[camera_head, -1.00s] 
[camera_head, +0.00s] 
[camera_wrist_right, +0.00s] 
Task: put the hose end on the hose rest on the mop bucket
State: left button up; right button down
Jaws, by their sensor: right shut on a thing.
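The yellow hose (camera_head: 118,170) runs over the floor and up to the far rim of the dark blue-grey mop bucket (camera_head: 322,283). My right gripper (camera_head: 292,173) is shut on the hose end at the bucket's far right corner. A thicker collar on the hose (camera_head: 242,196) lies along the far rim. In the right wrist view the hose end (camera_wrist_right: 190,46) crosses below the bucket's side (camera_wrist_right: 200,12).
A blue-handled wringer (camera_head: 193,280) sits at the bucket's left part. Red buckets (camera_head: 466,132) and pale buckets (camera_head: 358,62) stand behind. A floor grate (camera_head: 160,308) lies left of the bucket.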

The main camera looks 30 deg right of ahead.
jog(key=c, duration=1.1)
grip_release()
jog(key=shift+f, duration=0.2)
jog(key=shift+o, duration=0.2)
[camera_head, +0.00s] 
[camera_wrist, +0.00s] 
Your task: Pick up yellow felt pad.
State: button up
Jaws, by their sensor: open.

----

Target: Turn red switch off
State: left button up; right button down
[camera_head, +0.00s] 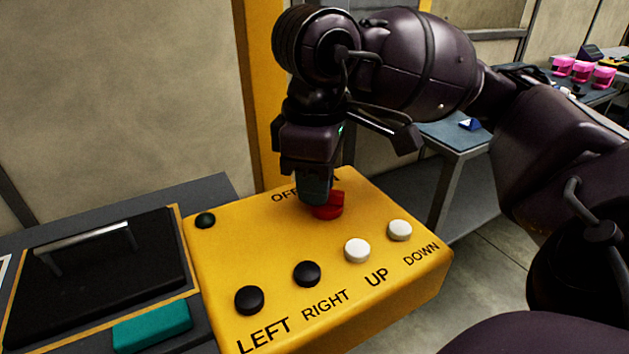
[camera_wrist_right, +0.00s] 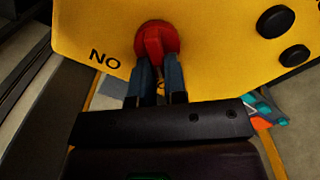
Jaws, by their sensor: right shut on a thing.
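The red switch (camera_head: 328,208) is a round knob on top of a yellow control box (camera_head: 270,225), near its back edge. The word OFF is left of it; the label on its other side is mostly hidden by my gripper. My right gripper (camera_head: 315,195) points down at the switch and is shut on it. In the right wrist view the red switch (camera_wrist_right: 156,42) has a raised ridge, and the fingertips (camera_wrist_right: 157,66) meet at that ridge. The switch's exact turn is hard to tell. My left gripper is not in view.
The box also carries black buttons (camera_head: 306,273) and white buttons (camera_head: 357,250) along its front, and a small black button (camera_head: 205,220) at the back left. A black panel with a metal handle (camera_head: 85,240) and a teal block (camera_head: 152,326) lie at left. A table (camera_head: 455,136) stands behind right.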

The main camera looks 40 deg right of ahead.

----

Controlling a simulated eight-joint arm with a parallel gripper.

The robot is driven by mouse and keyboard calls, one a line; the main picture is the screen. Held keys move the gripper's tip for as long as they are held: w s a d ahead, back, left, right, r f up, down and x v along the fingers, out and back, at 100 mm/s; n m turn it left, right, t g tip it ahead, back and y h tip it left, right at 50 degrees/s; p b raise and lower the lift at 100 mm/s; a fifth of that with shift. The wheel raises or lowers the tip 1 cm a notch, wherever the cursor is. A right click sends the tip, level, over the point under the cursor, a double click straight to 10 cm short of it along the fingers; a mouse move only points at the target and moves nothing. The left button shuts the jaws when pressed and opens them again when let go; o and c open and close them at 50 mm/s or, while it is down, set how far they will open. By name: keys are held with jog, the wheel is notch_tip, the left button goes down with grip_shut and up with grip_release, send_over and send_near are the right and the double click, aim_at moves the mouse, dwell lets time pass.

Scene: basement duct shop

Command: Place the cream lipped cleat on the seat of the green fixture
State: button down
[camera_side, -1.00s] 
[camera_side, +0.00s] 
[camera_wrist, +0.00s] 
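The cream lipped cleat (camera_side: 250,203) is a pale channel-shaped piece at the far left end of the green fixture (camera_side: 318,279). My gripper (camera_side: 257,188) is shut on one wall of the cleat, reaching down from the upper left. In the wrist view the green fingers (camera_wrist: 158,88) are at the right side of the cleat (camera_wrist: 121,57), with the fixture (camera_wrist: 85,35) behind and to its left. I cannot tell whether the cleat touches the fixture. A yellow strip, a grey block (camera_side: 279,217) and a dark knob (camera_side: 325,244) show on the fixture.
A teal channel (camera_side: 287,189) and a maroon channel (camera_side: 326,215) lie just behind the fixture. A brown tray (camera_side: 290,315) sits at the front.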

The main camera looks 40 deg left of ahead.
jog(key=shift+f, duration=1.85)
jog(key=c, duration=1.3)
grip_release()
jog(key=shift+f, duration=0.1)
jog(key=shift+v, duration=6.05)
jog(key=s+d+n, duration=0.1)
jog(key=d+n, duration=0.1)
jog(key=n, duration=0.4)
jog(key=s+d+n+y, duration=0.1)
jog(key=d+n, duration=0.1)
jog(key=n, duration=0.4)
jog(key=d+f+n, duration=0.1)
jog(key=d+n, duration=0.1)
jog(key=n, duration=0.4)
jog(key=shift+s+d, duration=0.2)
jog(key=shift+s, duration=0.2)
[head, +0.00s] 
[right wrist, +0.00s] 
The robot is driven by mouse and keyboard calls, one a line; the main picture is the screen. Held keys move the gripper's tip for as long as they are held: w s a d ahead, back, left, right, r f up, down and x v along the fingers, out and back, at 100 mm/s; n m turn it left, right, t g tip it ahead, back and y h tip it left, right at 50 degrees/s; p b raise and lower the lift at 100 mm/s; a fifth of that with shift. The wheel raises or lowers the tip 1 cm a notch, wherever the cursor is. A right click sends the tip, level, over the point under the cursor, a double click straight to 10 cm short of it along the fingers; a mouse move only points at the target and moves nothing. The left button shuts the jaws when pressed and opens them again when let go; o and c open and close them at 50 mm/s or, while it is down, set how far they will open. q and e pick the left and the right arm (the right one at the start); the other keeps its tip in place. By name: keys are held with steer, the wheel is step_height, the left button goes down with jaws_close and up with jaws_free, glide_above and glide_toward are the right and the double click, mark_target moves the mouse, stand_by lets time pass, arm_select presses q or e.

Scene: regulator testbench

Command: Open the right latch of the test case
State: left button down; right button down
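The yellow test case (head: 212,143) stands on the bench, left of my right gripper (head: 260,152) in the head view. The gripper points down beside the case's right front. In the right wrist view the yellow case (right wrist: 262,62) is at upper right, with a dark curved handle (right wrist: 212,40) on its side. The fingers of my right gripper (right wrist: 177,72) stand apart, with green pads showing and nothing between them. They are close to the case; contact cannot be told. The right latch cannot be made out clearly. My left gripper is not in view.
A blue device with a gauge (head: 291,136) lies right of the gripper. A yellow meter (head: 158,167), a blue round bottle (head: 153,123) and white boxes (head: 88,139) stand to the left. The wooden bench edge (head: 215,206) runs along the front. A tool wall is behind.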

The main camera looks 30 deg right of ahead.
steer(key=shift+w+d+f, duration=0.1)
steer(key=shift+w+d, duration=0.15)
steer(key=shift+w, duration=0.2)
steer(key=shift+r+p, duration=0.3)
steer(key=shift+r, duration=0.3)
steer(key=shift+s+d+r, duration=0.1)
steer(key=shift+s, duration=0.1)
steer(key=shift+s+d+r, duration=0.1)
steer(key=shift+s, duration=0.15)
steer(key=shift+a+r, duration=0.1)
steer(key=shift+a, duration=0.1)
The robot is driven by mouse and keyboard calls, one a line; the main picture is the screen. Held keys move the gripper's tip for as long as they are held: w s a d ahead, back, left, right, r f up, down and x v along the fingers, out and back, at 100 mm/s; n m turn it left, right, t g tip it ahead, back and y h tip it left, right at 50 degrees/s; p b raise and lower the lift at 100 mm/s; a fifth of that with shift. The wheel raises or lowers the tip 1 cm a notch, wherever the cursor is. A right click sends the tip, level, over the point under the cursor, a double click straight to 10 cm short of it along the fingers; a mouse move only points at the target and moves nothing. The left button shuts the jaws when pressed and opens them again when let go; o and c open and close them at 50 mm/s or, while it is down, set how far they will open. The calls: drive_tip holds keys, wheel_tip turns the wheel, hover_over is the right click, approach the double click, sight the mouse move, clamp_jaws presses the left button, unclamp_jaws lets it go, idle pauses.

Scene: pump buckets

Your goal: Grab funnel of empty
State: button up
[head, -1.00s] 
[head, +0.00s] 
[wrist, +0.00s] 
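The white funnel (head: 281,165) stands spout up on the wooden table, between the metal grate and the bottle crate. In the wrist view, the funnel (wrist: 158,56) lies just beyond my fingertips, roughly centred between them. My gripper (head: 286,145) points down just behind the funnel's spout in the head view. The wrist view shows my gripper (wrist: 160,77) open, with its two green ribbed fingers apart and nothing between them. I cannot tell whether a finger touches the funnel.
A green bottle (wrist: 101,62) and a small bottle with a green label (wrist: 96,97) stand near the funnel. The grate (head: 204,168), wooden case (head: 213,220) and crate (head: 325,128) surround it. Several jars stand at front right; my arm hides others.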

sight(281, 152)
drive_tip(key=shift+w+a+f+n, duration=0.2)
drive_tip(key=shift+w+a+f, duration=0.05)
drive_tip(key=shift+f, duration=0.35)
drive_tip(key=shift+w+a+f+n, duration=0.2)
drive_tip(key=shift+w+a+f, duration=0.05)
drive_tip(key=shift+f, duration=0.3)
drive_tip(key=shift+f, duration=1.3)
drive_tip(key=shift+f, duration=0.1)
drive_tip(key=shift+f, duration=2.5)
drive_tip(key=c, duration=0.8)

----

PROBLEM STATEMENT
Your task is to retype the entries verbatim, starting with the line that holds "State: button down" and stopping after the line that holds "[camera_side, +0.00s]".

SOLUTION FOR THIS PROBLEM
State: button down
[camera_side, -1.00s] 
[camera_side, +0.00s] 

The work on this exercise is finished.